Namun dalam warna logo kali ini warna biru tua menjadi pilihan. Untuk simbol origami burung berwarna emas, Arif mengatakan bahwa dalam filosofi warga Jepang, origami burung mempunyai arti harapan.
Selain itu, burung juga kerap dilambangkan sebagai kedamaian. "Ini bisa melambangkan wajib pajak yang sudah bisa berdamai dengan pemerintah," kata Arif di Jakarta, Rabu (27/7).
Burung yang terlihat dalam logo juga mengarah ke atas memberikan penjelaskan bahwa burung ini akan kembali ke kandang mereka. Sedangkan warna emas dipilih karena emas melambangkan harta
"Arahnya burung itu balik. Jadi ini diharap uang yang ada di luar bisa kembali ke sarang atau kandang mereka di tempatnya, yaitu Indonesia. Yang awalnya mencari uang di luar mereka kemudian pulang," papar Arif.
Tulisan Amnesti Pajak yang tertera tepat di tengah-tengah logo secara gamblang memperlihatkan bahwa pemerintah ingin memberikan amnesti kepada wajib pajak manapun di semua kalangan agar mereka bisa ikut dalam program ini.
Sedangkan untuk tagline ungkap, tebus, lega, Arif menuturkan bahwa kata-kata ini sesuai dengan draft pertama Undang-undang yang masuk ke DPR. Dalam draft tersebut pemerintah memastikan sebelum mendapatkan manfaat pengampunan pajak, wajib pajak harus mengungkapkan harta.
Setelah diungkapkan, maka wajib pajak kemudian bisa membayar semua tebusan yang sesuai dengan peraturan. Hingga akhirnya wajib pajak mendapatkan kelegaan atas harta yang selama ini mereka dapatkan dari berbagai bentuk usaha.
Meski sedikit menggelitik dengan ada kata 'lega', Arif menyebut bahwa tagline ini harus dicantumkan di depan agar wajib pajak secara tidak langsung mengetahui apa yang harus mereka lakukan saat ingin mengikuti dan mendapatkan manfaat dari pengampunan pajak.
"Setelah harta diungkapkan, tebusan dibayarkan, maka wajib pajak bisa lega untuk mnggunakan uang mereka di investasi mana saja. Mereka tidak akan takut dikejar-kejar DJP karena pajak yang tidak dibayarkan selama ini," ungkap Arif.
Karya internal
Arif menjelaskan, logo pengampunan pajak berasal dari buah karya internal lembaga.

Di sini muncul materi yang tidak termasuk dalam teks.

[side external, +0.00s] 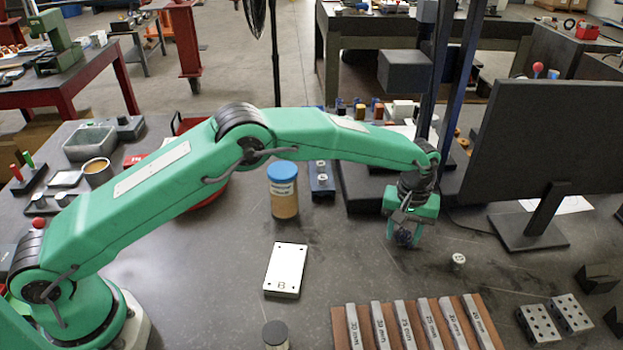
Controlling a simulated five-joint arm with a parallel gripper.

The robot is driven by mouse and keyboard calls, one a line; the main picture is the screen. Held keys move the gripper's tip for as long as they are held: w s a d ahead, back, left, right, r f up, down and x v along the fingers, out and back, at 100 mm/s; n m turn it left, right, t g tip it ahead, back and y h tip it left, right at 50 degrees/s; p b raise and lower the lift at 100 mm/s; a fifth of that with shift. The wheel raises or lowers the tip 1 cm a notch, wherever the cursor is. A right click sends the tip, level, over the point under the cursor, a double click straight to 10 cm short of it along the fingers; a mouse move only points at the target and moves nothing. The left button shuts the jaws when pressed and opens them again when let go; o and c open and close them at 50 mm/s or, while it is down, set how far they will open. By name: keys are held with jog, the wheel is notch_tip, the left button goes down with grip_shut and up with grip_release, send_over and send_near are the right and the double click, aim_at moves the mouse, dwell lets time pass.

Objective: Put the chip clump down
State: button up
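My gripper (405,229) points down over the right-centre of the dark table, at the end of my green arm. A small dark, bluish, tangled chip clump (404,239) shows between its fingers, which look shut on it. The fingers hide part of the clump. It is close above the table top; I cannot tell whether it touches. A white plate marked B (286,269) lies flat on the table to the left of the gripper.
A small metal cylinder (458,262) stands right of the gripper. A wooden rack of marked bars (338,328) lies in front. A blue-lidded jar (283,190) stands left, under my arm. A monitor (545,150) stands at right. Table between plate and gripper is clear.

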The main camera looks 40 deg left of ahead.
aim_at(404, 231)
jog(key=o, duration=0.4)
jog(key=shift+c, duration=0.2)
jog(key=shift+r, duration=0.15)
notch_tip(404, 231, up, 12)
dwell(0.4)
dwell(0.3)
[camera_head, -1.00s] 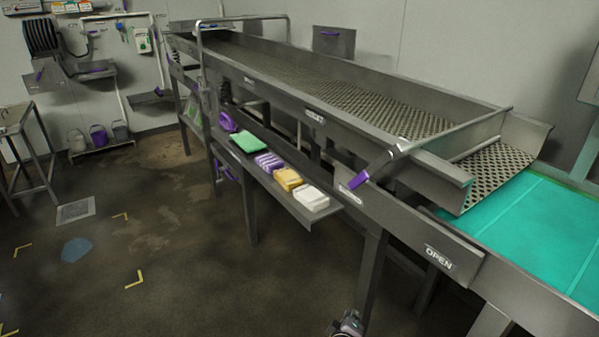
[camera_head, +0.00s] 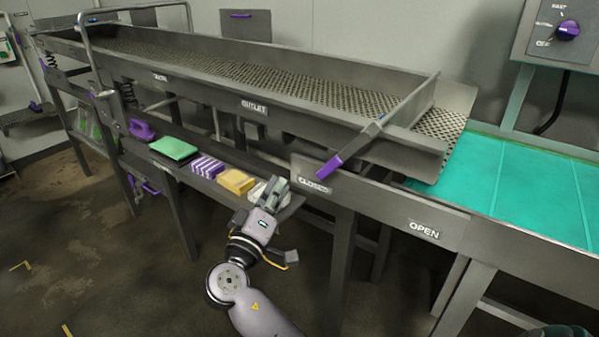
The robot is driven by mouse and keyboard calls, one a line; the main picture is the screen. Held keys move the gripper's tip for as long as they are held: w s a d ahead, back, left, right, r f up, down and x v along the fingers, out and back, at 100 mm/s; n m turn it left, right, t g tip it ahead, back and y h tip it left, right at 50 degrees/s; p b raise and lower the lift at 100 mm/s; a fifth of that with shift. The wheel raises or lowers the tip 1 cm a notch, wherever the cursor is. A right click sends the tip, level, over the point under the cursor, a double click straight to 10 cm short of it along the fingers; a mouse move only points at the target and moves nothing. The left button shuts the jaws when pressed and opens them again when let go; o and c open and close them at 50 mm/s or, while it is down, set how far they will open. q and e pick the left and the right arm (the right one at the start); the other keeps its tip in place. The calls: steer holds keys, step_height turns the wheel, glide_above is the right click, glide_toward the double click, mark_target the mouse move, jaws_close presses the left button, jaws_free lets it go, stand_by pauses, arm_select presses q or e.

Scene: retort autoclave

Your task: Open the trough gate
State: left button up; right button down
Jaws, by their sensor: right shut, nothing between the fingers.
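The trough gate's lever (camera_head: 367,139) is a grey bar with a purple grip (camera_head: 329,166), at the outlet end of the long metal trough (camera_head: 190,71). It slants down to the left, its grip just above the CLOSED label (camera_head: 313,186). The OPEN label (camera_head: 424,230) is further right on the same side rail. My right gripper (camera_head: 274,186) is shut and empty, pointing up, left of the purple grip and apart from it in the picture. It covers part of the white block on the shelf. My left gripper is out of view.
A side shelf (camera_head: 222,198) below the trough holds a green pad (camera_head: 174,149), a purple-striped block (camera_head: 207,167) and a yellow block (camera_head: 236,182). A teal belt (camera_head: 510,180) lies right of the outlet. A control box (camera_head: 563,36) hangs at the upper right.

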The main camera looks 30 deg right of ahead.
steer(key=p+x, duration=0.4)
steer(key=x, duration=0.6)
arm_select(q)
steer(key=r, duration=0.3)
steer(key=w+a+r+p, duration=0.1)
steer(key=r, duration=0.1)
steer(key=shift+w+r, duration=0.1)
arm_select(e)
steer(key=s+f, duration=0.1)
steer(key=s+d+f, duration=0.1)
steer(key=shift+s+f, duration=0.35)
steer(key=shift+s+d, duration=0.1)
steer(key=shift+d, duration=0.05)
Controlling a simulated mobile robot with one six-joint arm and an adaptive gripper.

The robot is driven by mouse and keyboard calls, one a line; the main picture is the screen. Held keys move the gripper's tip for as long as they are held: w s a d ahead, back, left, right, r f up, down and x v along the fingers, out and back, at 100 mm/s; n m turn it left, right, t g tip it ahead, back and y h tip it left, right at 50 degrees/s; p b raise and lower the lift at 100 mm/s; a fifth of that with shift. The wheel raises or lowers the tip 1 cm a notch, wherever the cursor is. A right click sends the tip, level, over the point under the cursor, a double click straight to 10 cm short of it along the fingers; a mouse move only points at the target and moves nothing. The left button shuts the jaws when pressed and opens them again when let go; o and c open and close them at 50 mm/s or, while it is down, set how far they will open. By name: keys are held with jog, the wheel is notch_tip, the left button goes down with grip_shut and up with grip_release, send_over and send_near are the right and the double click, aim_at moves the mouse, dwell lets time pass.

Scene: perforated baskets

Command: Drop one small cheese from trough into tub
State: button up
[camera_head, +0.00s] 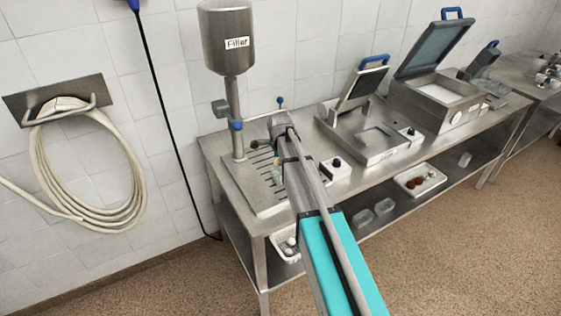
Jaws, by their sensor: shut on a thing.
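My gripper (277,173) is over the slotted drain top below the filler, at the left end of the steel table. It is small in the view and partly hidden by my arm. It is shut on a small thing that I cannot make out clearly. A white perforated basket (280,250) stands on the lower shelf at the left, partly behind my arm. A small round white cheese (291,241) shows in it. Two clear tubs (383,207) stand on the lower shelf, right of my arm. I cannot tell which container is the trough and which the tub.
The filler (229,50) rises left of my gripper. Presses with raised lids (430,47) stand on the right of the steel table (345,184). A white tray (404,186) with brown items and another clear container (464,159) are on the lower shelf. A hose (85,222) hangs at left.

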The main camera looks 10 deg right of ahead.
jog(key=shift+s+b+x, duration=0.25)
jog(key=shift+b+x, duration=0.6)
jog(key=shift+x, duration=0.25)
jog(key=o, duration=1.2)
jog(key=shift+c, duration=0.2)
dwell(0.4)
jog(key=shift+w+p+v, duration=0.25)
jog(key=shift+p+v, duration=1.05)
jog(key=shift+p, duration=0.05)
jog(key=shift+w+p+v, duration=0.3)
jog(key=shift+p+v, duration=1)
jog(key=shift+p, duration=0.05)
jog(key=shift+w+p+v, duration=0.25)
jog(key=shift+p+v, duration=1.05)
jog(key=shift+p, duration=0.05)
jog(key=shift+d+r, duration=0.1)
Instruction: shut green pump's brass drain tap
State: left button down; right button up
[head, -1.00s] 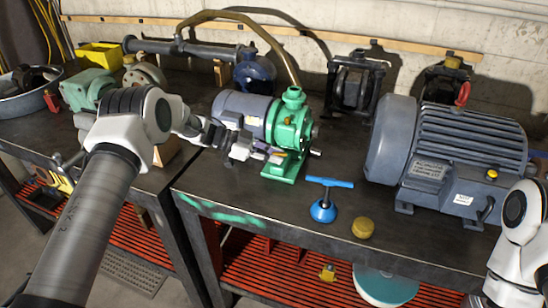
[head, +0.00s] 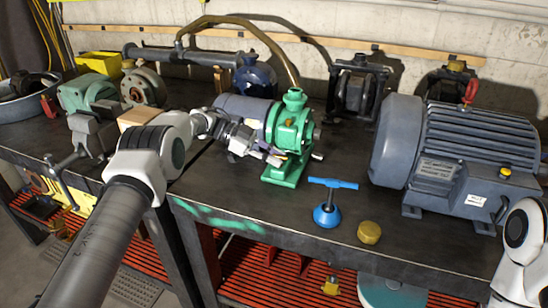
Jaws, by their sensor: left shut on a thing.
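The green pump (head: 292,132) stands on the dark bench, coupled to a grey-blue motor (head: 243,110) on its left. My left gripper (head: 270,156) reaches in from the left at the lower front of the pump body. It is shut on the pump's drain tap, which its fingers largely hide. I cannot tell from here how far the tap's handle is turned. My right gripper is out of view; only part of my right arm shows at the right edge.
A blue T-handled tool (head: 327,214) and a brass cap (head: 369,232) stand on the bench right of the pump. A large grey motor (head: 450,155) fills the right. A vice (head: 93,130) is at the left.

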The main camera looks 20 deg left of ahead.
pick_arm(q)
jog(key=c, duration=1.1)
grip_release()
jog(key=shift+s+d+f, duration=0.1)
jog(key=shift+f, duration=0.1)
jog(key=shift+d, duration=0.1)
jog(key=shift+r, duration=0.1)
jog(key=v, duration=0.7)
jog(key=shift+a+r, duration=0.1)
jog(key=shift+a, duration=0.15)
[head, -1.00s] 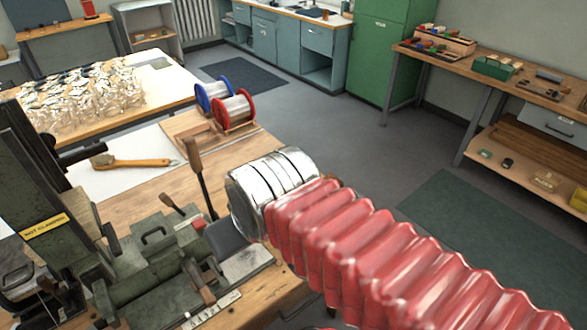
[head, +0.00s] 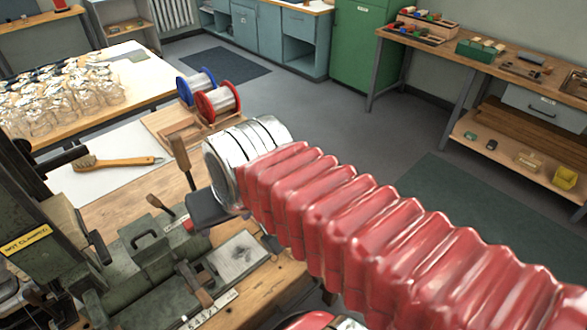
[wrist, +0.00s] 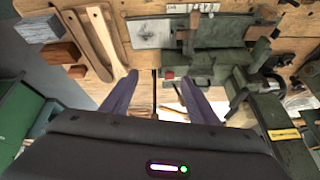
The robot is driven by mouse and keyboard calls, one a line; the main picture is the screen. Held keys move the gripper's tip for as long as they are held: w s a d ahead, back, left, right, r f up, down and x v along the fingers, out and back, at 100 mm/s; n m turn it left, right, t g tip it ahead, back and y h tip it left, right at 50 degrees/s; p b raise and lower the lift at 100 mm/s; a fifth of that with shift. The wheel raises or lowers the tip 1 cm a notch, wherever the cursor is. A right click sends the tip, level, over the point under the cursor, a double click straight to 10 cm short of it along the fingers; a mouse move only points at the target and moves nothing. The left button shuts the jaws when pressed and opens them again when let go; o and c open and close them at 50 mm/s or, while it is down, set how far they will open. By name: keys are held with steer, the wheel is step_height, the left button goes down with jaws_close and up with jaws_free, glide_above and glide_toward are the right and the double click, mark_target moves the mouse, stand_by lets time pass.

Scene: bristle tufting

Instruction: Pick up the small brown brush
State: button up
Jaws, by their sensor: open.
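The small brown brush (head: 116,162) lies on a white sheet (head: 75,184) on the bench in the head view. Its bristle head is at the left and its wooden handle points right. My gripper (wrist: 160,78) shows in the wrist view, with two dark fingers spread apart and nothing between them. It is over the bench by the green machine, apart from the brush. In the head view my red-sleeved arm hides most of the gripper. I cannot make out the brush clearly in the wrist view.
The green machine (head: 150,262) with upright levers stands in front of the brush. Two wire spools (head: 217,101) stand behind it to the right. Glass jars (head: 60,95) crowd the table at the back left. Wooden handle pieces (wrist: 88,40) show in the wrist view.

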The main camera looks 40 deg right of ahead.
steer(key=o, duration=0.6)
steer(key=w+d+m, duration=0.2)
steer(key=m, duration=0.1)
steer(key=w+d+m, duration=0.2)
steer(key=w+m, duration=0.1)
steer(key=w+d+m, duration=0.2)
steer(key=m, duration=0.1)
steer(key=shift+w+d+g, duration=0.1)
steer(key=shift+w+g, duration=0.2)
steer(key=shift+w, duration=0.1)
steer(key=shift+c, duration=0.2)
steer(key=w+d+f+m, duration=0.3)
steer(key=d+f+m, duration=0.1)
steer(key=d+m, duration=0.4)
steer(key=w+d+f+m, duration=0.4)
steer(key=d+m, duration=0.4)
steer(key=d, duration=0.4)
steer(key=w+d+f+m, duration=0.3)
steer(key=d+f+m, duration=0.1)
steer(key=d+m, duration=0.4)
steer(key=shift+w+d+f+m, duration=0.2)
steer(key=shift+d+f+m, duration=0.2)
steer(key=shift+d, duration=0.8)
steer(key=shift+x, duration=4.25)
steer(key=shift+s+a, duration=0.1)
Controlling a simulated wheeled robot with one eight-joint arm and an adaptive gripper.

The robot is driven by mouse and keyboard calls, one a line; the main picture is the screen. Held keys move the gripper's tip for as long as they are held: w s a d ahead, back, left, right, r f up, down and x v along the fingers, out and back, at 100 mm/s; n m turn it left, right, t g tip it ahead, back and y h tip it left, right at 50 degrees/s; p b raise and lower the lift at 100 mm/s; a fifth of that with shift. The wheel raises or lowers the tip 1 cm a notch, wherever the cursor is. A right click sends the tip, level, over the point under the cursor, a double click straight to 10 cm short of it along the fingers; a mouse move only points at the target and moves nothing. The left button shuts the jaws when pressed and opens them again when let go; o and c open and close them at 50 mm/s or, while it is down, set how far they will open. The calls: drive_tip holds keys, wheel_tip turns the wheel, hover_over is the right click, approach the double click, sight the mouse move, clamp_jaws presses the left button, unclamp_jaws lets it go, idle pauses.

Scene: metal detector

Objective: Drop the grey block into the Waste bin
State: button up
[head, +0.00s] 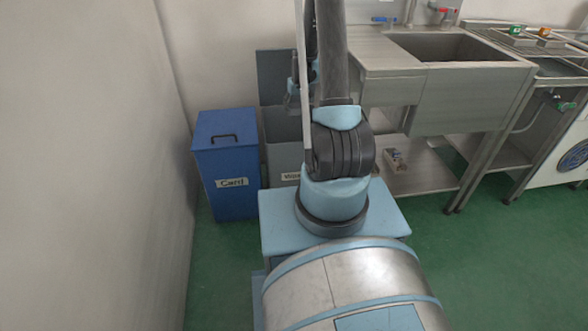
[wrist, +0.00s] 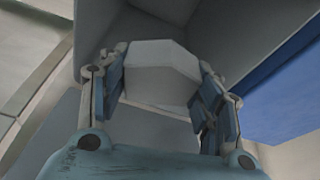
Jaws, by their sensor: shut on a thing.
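The grey block (wrist: 158,68) is between the fingers of my gripper (wrist: 160,85) in the wrist view, with a finger on each side of it. My gripper (head: 294,94) is shut on the block. In the head view it is small and partly behind my arm, above the grey Waste bin (head: 281,155). The bin's lid (head: 275,78) stands up at the back, and the bin is open. My arm hides its right part and much of its label. In the wrist view grey surfaces, apparently the bin (wrist: 235,35), lie behind the block.
A closed blue Card bin (head: 228,165) stands left of the Waste bin, and its blue side shows in the wrist view (wrist: 285,95). A steel sink unit (head: 455,90) with a lower shelf (head: 425,175) is to the right. A wall is on the left. Green floor is free at right.

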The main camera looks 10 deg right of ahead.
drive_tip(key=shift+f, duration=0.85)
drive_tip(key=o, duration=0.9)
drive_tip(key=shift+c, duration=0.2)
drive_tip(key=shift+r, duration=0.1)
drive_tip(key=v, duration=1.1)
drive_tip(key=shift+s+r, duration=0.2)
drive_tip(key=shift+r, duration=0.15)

Menurut Arif, sebelum draft RUU Pengampunan Pajak dimasukkan ke DPR awal 2016, DJP telah memanggil 30 karyawan dari berbagai kantor wilayah di seluruh Indonesia.
Mereka memiliki keahlian dalam mendesain sebuah logo dalam setiap agenda perpajakan di kantor masing-masing. Dalam acara, mereka diberikan materi ihwal pengampunan pajak.
Hasilnya moncer. Dalam waktu tiga hari, terdapat 10 logo yang diajukan. Usai melakukan presentasi atas logo dan makna dari simbol yang ada, DJP kemudian memilih desain karya Faris Yustian, account representative KPP Pratama Pontianak Kalimantan Barat. Karya ini kemudian dibawa untuk memperoleh persetujuan menteri keuangan ketika itu, Bambang Brodjonegoro.
Bambang pun setuju tanpa ada revisi. “Setelah disahkan kita pastikan bahwa desain ini akan menjadi logo program pengampunan pajak saat draft RUU tersebut disahkan DPR,” kata Arif. Arif menyebut DJP memilih untuk menggunakan SDM internal dalam membuat logo ketimbang menggunakan jasa pihak lain. Sebab, sejauh ini SDM DJP pun banyak yang memiliki keahlian membuat desain unik dan menarik.
Bukan hanya itu, tanpa menggunakan pihak ketiga, artinya DJP bisa melakukan penghematan anggaran untuk desain logo. Penggunaan pihak lain bisa memakan anggaran bisa mencapai miliaran rupiah. “Jadi kita manfaatkan semua lini yang ada,” ujar Arif.